Sadly, in this era you probably could pass an amendment taking the vote away from 18-19-20 year olds, especially since they vote disproportionately Democratic, and disenfranchisement seems to be Page One of the GOP playbook these days.

Through the three bar elections, it was nearly impossible to get anyone to engage me on the issue at this level. It's always: "Yeah, but I hate drunk assholes." And, now, "I hate smokers." (So much of the rhetoric of anti-smokING is really anti-smokER and vilifies people for their own struggle with addiction.)
Most people, even legislators, privately concede to me that 21 is not about 19 and 20 year old college students drinking. No one cares much about that unless they're doing something else that causes trouble. 21 is about 18 year old high school seniors buying for younger friends. To which I say, graduate people at 17, like Harry Potter and I did (oh, wait, Harry never went back to school for year seven) and punish actual offenders instead.

Maybe 18 Is Adult was a mistake, and I know far too well and personally the harm of young adult drinking. If I could change one thing about my life from 17 to 21 - my entire life, really - I would not drink.

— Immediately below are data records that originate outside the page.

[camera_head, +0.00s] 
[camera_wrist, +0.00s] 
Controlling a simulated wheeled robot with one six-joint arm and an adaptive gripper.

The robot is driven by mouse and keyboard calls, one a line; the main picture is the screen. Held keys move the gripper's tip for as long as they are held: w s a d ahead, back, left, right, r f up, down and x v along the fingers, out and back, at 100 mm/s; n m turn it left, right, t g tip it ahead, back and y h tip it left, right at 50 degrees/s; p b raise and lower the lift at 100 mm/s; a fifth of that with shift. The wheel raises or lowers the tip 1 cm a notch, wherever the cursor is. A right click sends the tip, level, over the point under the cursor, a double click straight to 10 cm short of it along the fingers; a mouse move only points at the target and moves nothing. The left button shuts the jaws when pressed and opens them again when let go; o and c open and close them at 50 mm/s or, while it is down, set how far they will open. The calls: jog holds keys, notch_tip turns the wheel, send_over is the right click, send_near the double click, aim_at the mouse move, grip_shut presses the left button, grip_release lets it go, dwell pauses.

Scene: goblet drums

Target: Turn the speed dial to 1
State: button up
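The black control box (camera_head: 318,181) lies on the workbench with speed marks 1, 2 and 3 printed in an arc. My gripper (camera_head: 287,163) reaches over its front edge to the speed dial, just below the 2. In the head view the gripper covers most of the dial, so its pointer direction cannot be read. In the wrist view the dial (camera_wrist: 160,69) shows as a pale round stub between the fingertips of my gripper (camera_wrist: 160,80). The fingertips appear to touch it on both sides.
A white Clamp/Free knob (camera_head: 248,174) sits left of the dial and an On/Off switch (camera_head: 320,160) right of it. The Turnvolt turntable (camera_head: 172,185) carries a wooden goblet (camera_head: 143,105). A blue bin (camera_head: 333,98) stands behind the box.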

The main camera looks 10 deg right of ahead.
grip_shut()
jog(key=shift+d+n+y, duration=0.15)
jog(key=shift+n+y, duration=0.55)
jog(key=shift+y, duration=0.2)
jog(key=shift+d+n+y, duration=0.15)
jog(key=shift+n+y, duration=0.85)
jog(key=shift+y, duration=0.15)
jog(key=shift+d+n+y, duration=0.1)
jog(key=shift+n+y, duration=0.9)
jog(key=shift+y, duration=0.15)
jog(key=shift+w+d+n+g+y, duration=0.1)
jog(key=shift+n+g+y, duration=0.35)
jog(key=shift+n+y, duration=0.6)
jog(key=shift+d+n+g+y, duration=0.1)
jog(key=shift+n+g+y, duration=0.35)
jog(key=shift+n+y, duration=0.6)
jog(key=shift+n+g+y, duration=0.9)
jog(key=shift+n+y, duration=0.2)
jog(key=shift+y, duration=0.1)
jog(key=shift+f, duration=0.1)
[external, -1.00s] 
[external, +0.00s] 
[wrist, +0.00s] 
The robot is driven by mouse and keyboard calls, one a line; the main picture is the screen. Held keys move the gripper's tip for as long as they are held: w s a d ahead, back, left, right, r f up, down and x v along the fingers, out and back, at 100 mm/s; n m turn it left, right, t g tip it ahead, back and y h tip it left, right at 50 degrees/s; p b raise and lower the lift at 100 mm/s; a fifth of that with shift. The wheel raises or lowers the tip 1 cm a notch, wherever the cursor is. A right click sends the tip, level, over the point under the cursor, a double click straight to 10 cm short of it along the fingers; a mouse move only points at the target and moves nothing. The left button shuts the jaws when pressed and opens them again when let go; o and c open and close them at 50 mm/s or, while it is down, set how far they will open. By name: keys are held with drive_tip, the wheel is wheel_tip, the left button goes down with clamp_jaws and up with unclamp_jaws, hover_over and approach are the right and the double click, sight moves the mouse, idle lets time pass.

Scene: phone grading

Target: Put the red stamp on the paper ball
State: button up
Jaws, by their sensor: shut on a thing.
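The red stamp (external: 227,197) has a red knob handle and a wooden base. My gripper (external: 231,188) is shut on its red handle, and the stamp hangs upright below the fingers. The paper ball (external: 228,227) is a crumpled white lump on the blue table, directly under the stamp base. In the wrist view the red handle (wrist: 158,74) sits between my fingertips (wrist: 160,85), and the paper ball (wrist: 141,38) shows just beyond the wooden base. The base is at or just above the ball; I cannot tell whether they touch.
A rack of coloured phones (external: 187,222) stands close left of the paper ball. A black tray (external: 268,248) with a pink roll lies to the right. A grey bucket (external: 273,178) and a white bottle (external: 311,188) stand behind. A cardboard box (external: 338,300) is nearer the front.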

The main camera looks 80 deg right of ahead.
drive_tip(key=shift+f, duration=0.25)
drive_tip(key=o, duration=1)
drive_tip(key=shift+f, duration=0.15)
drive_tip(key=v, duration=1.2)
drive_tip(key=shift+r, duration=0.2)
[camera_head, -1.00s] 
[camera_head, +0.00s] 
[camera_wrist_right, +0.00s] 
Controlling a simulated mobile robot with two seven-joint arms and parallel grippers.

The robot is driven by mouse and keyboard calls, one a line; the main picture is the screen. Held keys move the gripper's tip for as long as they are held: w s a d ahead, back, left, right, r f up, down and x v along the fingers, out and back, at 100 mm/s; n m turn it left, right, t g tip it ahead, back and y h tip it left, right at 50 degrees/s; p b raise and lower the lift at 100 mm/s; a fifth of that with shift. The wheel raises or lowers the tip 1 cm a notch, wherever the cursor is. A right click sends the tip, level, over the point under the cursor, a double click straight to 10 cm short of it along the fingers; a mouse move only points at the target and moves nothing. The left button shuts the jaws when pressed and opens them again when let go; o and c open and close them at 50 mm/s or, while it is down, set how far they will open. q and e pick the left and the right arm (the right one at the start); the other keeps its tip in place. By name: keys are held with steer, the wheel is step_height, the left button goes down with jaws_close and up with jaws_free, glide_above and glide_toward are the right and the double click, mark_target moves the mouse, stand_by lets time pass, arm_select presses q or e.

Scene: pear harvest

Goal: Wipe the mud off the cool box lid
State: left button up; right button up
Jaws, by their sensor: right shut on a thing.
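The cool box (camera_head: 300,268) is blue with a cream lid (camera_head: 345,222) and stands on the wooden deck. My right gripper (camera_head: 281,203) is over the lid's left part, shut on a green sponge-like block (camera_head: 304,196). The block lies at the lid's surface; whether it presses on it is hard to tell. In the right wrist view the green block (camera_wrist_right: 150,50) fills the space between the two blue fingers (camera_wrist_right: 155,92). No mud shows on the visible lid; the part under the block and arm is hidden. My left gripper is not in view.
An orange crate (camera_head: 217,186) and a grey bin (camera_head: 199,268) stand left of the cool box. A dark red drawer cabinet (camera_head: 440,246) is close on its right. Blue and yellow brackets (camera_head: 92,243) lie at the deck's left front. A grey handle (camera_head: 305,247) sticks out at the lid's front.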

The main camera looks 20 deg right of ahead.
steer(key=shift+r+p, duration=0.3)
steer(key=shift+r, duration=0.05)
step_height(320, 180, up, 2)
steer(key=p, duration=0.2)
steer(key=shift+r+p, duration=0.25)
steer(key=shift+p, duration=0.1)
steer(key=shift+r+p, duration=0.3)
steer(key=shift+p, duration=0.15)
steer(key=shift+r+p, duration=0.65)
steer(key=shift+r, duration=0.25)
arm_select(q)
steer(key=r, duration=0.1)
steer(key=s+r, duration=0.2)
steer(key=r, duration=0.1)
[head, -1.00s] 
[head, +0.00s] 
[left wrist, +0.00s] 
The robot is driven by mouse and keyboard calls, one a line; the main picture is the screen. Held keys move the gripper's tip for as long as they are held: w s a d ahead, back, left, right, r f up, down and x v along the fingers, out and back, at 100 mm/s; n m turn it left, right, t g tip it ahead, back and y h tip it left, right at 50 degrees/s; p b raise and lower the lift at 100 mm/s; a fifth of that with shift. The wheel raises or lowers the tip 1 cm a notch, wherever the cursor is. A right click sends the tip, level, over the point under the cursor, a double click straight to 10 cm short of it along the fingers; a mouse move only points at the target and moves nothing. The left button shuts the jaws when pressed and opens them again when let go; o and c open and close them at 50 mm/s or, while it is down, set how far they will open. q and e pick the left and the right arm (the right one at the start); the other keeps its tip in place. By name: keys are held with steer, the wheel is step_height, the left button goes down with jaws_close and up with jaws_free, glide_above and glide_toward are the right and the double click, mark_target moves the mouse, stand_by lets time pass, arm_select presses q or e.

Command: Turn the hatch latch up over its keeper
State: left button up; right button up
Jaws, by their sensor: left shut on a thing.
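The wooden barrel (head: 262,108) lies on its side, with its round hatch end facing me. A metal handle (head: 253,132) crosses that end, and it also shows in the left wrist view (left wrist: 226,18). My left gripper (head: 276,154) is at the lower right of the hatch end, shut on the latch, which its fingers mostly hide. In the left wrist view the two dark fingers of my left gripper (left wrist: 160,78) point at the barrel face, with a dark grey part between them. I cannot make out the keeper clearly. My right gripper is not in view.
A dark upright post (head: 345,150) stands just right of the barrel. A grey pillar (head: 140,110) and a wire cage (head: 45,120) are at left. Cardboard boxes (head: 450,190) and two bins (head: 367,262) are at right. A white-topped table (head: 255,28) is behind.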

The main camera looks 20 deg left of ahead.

Alcohol abuse cost me an extra year of college, a point off my GPA and my first serious relationship.

But the age of majority should be consistent and I would rather expand rights than take rights away, even if those rights, like smoking, drinking, and gambling, are of dubious merit.Things would have been very, very different if, instead of expanding voting rights so they could keep shipping 18 year old draftees to Vietnam, they had raised the draft age to 21 instead. 

All I know is no military recruiter should be allowed to contact or even SPEAK to someone who can't order a beer.